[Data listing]
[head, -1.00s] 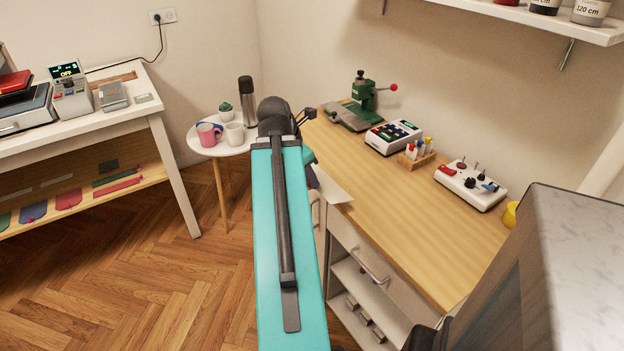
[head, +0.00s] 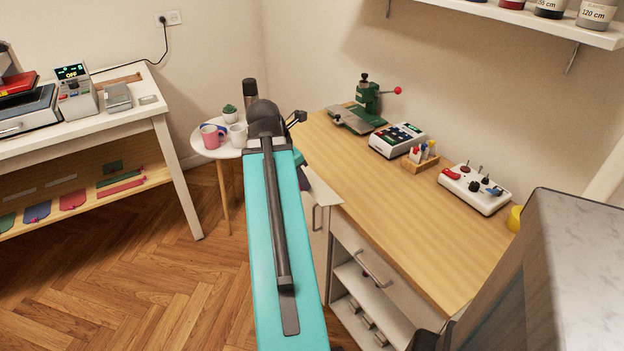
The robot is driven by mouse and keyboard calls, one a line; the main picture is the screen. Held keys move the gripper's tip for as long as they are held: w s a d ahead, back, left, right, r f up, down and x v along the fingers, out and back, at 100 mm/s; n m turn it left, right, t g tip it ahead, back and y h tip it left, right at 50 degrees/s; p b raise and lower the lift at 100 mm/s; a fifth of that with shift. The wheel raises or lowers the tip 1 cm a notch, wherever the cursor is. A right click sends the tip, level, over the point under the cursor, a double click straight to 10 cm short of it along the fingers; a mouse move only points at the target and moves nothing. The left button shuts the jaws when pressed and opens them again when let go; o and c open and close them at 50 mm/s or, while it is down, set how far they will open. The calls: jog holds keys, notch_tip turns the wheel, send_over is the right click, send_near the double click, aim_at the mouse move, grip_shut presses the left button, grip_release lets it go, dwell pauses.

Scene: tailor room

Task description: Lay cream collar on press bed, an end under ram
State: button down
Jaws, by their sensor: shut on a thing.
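The press (head: 367,95) is a green machine with a red-knobbed lever at the far end of the wooden counter. Its grey flat bed (head: 350,120) lies in front and to the left, with nothing seen on it. My gripper (head: 303,179) is mostly hidden behind my teal arm, low at the counter's left edge and nearer than the press. A pale flat piece, apparently the cream collar (head: 323,190), sticks out to its right. My gripper is shut on it; the grip itself is hidden. The collar is apart from the press bed.
On the counter (head: 385,215) are a button box (head: 397,139), a pen holder (head: 421,160) and a white control box (head: 474,188). A round side table (head: 203,151) with a pink mug (head: 210,137) and white mug (head: 238,135) stands left of my arm. The counter's middle is clear.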

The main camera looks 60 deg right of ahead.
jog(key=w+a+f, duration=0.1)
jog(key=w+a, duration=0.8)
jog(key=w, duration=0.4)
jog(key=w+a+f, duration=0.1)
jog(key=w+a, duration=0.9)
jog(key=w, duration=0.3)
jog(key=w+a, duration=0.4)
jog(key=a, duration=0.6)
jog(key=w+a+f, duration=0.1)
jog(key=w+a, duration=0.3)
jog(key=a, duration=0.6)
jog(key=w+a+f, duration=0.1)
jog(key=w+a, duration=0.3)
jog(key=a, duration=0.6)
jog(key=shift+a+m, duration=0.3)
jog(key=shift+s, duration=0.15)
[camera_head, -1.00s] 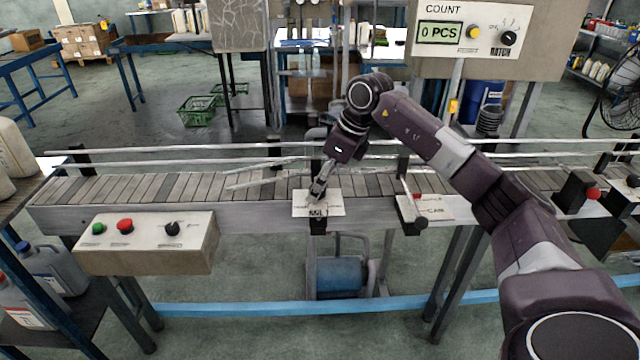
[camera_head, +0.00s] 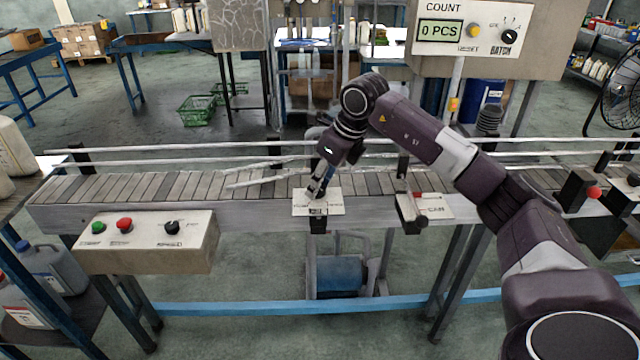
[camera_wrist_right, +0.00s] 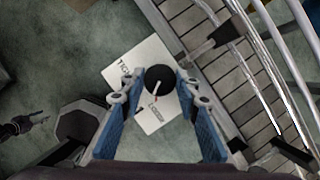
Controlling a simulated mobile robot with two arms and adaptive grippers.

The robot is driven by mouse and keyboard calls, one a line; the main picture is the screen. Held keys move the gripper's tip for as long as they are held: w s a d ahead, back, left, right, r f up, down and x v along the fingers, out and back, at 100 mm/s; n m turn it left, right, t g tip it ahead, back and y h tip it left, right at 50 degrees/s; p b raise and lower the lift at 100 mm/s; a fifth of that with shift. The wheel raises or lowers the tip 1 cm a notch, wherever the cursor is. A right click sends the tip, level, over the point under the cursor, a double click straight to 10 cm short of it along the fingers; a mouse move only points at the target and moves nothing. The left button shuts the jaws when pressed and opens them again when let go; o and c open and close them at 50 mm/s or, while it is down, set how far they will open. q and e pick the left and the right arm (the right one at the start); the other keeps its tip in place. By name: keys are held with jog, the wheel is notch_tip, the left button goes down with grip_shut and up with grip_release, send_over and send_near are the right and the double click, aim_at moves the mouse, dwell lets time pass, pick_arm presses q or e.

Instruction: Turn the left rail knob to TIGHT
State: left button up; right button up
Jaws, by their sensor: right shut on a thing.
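The left rail knob (camera_wrist_right: 160,80) is round and black, with a pale and red pointer mark, in the middle of the right wrist view. It sits on a white plate (camera_wrist_right: 148,52) with labels that read as TIGHT and LOOSE. The pointer mark lies toward the LOOSE label. My right gripper (camera_wrist_right: 157,87) is shut on the knob, one blue-padded finger on each side. In the head view my right gripper (camera_head: 316,190) reaches down onto the white plate (camera_head: 335,204) at the conveyor's front edge, and it hides the knob. My left gripper does not show.
The slatted conveyor (camera_head: 130,187) with metal guide rails (camera_head: 190,147) runs behind the plate. A second plate with a knob bracket (camera_head: 410,213) stands to the right. A button box (camera_head: 150,243) is at the front left. A count panel (camera_head: 485,38) hangs at the back right.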

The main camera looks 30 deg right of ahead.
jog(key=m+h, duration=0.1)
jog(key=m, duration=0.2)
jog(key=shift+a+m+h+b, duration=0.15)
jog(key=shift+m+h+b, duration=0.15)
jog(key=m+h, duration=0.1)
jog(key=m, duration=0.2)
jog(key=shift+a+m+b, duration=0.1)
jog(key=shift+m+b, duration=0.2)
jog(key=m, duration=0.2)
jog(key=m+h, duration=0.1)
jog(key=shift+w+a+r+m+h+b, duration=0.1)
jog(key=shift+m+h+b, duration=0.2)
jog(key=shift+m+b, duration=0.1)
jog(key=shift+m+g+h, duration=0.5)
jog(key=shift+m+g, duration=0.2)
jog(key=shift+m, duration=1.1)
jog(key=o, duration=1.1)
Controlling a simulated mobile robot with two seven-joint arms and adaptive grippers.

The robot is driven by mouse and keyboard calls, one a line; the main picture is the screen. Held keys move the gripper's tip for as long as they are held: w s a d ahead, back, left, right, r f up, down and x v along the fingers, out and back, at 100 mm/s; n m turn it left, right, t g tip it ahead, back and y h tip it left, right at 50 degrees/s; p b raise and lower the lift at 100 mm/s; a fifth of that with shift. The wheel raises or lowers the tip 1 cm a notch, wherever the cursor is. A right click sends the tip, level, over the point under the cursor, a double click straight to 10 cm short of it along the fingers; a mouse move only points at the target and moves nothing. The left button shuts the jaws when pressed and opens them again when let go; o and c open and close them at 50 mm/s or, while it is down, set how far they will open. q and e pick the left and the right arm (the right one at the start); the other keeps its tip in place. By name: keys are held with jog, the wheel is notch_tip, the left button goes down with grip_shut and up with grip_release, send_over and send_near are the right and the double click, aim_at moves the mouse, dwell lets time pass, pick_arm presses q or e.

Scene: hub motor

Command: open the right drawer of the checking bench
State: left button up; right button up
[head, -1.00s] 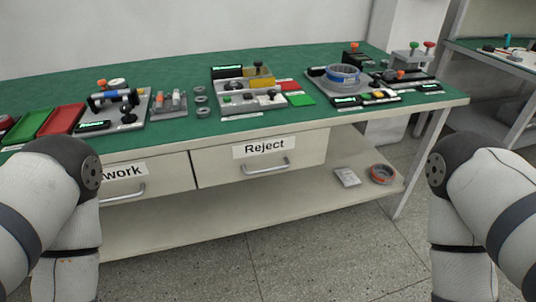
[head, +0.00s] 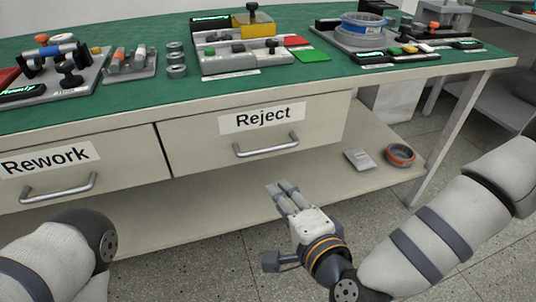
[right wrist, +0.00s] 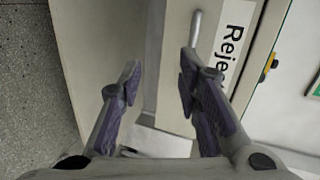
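The right drawer (head: 262,128) of the checking bench is labelled "Reject" and is closed, its front in line with the bench. It has a grey bar handle (head: 266,150). In the right wrist view the handle (right wrist: 195,30) is just beyond the fingertip on the right side. My right gripper (head: 281,188) is below and in front of the handle, apart from it. In the right wrist view its fingers (right wrist: 158,80) are spread with nothing between them. My left arm shows at the lower left, but its gripper is out of view.
The left drawer (head: 70,175), labelled "Rework", is closed. The green bench top (head: 130,92) carries several fixtures and parts. A lower shelf (head: 215,205) holds an orange-grey ring (head: 400,154) and a small grey packet (head: 358,158). Space in front of the right drawer is free apart from my arm.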

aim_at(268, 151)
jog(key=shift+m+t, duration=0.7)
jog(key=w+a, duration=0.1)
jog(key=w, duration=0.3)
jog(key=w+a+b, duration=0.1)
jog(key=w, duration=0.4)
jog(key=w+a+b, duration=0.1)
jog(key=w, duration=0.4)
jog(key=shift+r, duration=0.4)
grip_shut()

THE PROBLEM: How many lines of the listing above include the word "Controlling"? Reply with the number alone.

TASK RESULT: 2